* _REQUIRED TASK_:
Extract each line containing the string "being".

** START THE INPUT **

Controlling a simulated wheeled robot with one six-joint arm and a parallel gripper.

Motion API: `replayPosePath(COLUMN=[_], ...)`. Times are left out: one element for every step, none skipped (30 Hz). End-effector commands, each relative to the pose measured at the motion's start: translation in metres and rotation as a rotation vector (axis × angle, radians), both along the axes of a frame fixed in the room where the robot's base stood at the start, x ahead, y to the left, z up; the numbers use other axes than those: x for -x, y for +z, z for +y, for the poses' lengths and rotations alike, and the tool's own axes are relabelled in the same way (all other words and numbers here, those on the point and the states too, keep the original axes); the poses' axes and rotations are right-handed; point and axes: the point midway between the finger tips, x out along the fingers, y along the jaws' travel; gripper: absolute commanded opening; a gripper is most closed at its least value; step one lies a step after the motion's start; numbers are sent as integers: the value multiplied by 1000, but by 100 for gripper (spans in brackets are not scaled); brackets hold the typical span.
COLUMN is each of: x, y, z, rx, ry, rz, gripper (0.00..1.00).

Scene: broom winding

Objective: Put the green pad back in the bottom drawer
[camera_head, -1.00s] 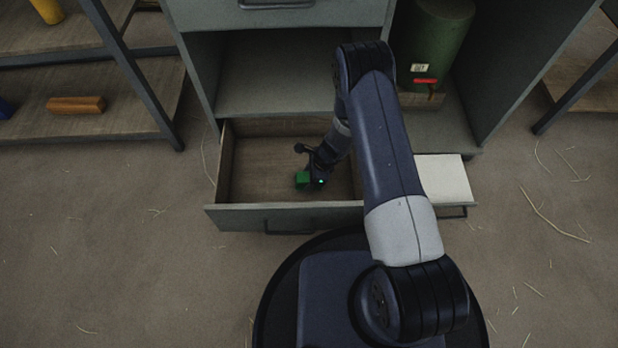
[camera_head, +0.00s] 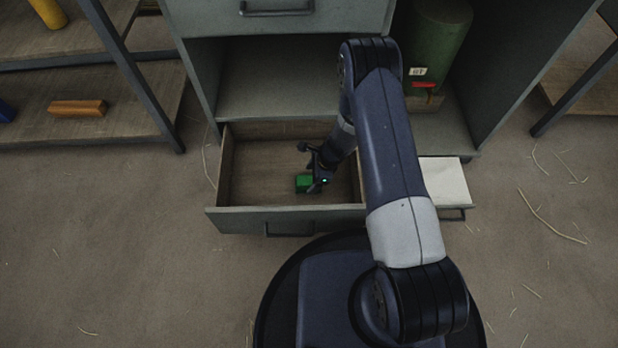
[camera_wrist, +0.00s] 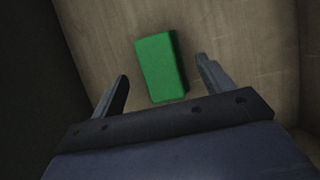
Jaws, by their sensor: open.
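The green pad (camera_head: 304,183) lies on the wooden floor of the open bottom drawer (camera_head: 262,170). In the wrist view the green pad (camera_wrist: 160,68) is a small green block, lying flat and slightly tilted in the picture. My gripper (camera_head: 316,168) is open inside the drawer, just right of the pad in the head view. In the wrist view my gripper (camera_wrist: 162,82) has its fingers spread to either side of the pad's near end, with gaps on both sides. My arm hides the drawer's right part.
The grey cabinet has an upper drawer (camera_head: 285,12) and an open shelf (camera_head: 275,85) above the bottom drawer. A green canister (camera_head: 437,40) stands at the right. A side rack (camera_head: 130,85) stands left.

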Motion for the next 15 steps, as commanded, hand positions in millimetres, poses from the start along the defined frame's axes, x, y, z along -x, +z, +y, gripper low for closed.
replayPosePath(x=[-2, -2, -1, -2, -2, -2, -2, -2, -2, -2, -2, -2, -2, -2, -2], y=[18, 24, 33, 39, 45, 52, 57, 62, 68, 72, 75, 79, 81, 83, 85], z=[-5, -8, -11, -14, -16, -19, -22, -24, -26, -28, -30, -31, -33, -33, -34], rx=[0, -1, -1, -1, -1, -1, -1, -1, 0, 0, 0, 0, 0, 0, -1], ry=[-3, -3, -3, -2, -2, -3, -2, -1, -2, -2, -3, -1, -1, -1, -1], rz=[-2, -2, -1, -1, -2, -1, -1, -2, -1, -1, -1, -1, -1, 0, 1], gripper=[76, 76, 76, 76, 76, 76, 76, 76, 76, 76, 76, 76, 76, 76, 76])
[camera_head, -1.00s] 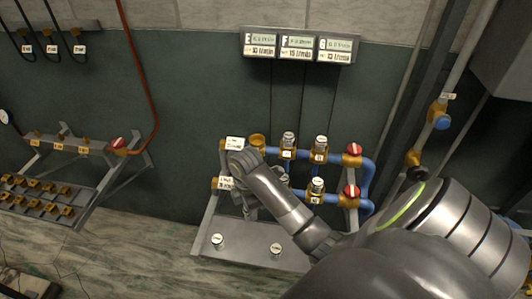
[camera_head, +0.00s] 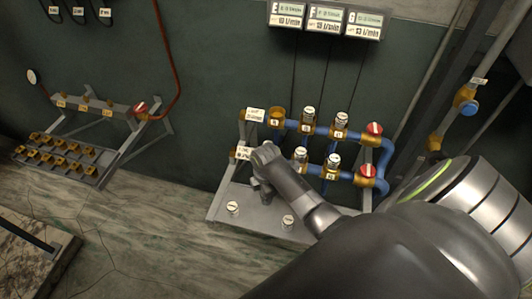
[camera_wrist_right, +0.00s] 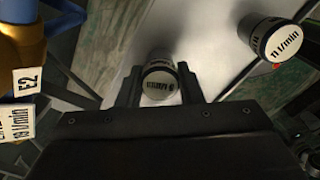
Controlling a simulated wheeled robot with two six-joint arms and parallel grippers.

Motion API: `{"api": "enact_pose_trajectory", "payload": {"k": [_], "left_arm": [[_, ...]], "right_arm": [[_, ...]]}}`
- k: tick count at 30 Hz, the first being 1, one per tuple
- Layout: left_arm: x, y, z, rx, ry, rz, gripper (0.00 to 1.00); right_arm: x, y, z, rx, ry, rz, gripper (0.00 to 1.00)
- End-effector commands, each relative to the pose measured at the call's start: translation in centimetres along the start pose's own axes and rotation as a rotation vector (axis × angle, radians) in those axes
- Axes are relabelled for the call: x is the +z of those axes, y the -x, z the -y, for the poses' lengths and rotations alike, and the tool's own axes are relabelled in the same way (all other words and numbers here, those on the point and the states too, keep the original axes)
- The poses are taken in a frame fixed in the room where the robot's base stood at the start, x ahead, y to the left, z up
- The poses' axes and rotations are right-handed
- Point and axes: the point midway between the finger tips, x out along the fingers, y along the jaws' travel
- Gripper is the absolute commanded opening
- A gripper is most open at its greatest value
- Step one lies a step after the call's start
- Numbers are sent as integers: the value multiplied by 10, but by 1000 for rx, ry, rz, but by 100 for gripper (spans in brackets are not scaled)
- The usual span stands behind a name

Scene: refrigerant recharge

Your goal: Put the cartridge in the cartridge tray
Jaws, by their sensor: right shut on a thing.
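My right gripper (camera_head: 262,190) reaches down in front of the pipe manifold, over the left part of the grey cartridge tray (camera_head: 262,222). In the right wrist view its two fingers (camera_wrist_right: 158,92) are shut on a cartridge (camera_wrist_right: 160,82), a dark cylinder with a pale labelled cap. The arm hides this cartridge in the head view, and I cannot tell whether it touches the tray. Two other cartridges stand on the tray, one at the left (camera_head: 233,208) and one towards the front (camera_head: 289,222). A cartridge labelled 11 l/min (camera_wrist_right: 272,38) shows in the wrist view. My left gripper is not in view.
The manifold (camera_head: 385,155) has blue pipes, red-capped valves and several seated cartridges. Its upper left brass socket (camera_head: 277,115) looks empty. A rack of brass fittings (camera_head: 65,160) stands at left.

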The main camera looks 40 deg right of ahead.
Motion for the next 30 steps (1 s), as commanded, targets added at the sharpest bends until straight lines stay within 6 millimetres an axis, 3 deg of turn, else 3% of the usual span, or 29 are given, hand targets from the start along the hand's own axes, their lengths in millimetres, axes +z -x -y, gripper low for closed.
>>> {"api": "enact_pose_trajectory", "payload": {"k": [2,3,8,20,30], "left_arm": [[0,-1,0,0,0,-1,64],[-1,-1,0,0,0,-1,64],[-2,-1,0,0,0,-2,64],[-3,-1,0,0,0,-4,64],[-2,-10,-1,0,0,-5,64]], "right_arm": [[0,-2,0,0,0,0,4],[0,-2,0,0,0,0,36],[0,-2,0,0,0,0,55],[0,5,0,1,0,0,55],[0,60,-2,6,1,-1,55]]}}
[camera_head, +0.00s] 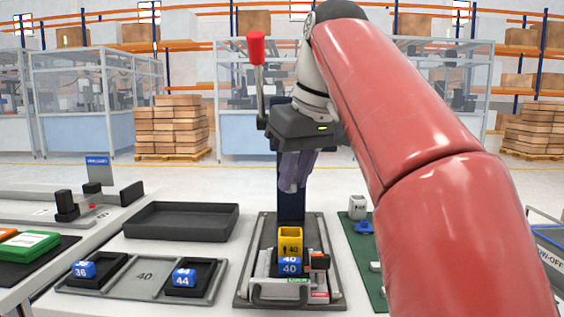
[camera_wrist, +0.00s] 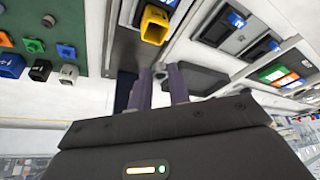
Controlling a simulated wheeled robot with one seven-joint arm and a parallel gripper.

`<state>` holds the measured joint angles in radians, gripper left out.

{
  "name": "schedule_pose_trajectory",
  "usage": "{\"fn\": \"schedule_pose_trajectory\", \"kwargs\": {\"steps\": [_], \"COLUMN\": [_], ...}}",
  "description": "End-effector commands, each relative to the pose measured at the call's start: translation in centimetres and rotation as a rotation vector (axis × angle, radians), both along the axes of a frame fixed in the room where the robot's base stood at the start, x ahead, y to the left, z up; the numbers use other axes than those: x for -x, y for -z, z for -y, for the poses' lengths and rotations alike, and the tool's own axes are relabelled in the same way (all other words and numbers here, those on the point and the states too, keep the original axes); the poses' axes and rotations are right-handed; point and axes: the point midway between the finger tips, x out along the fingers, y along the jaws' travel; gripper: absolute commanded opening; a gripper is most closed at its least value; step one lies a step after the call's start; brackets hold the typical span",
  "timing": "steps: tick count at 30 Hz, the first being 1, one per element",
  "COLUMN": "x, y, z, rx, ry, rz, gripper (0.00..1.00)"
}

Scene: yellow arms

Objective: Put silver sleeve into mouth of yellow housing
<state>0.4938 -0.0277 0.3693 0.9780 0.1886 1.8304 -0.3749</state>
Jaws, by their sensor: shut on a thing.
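The yellow housing (camera_head: 291,238) stands above a blue block (camera_head: 289,267) marked 40, in the fixture at the centre. In the wrist view the yellow housing (camera_wrist: 154,27) shows a dark open mouth. My gripper (camera_head: 291,186) hangs above the housing with its purple fingers pointing down, apart from it. In the wrist view my gripper (camera_wrist: 161,78) is shut on a small silver piece, seemingly the silver sleeve (camera_wrist: 159,71), at the fingertips.
A red-knobbed lever (camera_head: 257,50) stands upright left of my gripper. An empty black tray (camera_head: 181,235) lies left of the fixture. A grey tray (camera_head: 146,277) holds blue-topped blocks 36 and 44. A green mat (camera_wrist: 36,63) carries several small parts.

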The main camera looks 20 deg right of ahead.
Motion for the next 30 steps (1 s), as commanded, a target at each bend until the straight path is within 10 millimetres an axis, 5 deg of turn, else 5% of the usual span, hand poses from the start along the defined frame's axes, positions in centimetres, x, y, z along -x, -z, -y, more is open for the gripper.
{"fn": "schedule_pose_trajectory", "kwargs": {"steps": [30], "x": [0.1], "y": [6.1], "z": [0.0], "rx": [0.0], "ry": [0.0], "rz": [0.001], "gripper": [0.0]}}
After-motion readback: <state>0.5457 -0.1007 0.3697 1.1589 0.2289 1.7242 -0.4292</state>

** END THE INPUT **

* _RESPONSE TO THIS TASK_:
- k: tick count at 30 Hz, the first being 1, one per tuple
  "timing": "steps: tick count at 30 Hz, the first being 1, one per element",

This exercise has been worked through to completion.